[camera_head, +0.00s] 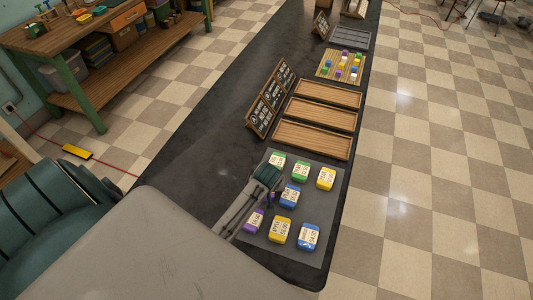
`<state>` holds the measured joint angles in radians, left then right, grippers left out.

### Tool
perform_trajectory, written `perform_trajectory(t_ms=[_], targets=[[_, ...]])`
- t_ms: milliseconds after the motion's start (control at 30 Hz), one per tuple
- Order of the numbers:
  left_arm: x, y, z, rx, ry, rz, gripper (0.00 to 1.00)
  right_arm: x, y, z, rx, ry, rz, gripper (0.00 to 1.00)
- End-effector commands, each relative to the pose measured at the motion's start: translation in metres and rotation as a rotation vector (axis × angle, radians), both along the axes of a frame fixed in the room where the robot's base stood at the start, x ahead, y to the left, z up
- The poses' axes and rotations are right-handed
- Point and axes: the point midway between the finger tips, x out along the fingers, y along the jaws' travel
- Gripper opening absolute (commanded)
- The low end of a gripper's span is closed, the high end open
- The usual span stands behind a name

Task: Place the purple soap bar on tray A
======
» **Exercise instructions**: Return nothing but the lines running from the start of the data to the line with "right_arm: x, y, z, rx, ry, rz, gripper", please, both ends included and no pictures.

» **Response below**:
[camera_head, +0.00s] 
`<state>` holds the measured joint angles in radians, left then right, grippers left out.

### Tool
perform_trajectory, written `perform_trajectory(t_ms=[_], targets=[[_, ...]])`
- t_ms: milliseconds after the motion's start (control at 30 Hz), one per tuple
- Order of the numbers:
  left_arm: x, y, z, rx, ry, rz, gripper (0.00 to 1.00)
  right_arm: x, y, z, rx, ry, rz, gripper (0.00 to 1.00)

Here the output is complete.